In 2006, the fire department received 26 calls with 16 being fires, Bastian said.

The city ban on fireworks took effect after the 2006 Fourth of July.

There were fires in the county, one on state Route 17 just north of city limits, and grass fires reported near Warden, Soap Lake and outside of Moses Lake.

City fire crews shifted between stations and patrolled the city waiting for the first report of a fire, but it never came.

Bastian credits the ban on fireworks for dropping the number of fires from 16 to 0 in a year.

"It looks like the ban had a significant effect," Bastian said. "There were still a few fireworks going off … but there was a significant decrease."

The Fourth of July being on a Wednesday affected the number of fireworks being used in the city, he noted. But how much effect remains undetermined.

The hot, dry weather affected the potential for fires. The high temperature for July 4 was 97 degrees with humidity ranging from 17 to 23 percent throughout the day, according to AccuWeather.

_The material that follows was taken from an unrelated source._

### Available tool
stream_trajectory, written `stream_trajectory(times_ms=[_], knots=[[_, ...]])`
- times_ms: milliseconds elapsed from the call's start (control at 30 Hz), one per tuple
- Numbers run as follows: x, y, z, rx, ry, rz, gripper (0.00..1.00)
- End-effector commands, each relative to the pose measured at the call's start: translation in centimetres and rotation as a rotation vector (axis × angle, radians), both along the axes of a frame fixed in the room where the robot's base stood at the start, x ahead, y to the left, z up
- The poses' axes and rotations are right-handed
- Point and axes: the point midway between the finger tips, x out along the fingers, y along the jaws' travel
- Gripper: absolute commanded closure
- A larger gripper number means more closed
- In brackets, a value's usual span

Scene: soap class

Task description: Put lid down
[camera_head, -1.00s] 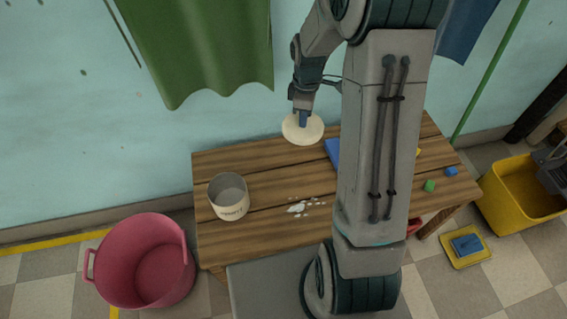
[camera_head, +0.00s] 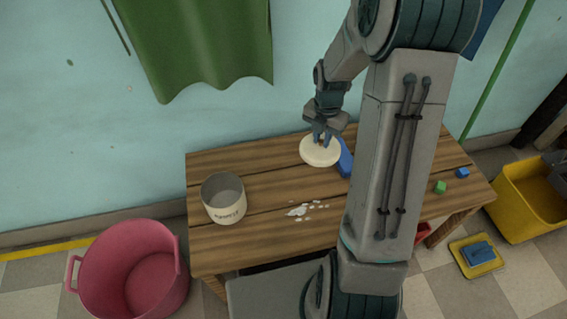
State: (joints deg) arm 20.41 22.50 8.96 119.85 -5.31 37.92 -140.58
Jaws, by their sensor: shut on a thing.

"Without the ban in place, I think the weather conditions were right for us to be much busier," said Bastian. "By and large, most people followed the ban."

Bastian recalls the worst year for Fourth of July fires being 1995.

"We ran about 35 calls that day," he said. "That was the worst."

Prior to the ban, there are no fireworks-related fatalities within Moses Lake, according to Bastian.

"Not in my time have we ever lost a structure from fireworks," he added.

Losing a structure means complete destruction, burned to the ground. But Bastian said over the years he saw several homes damaged and severely damaged by fireworks-related fires.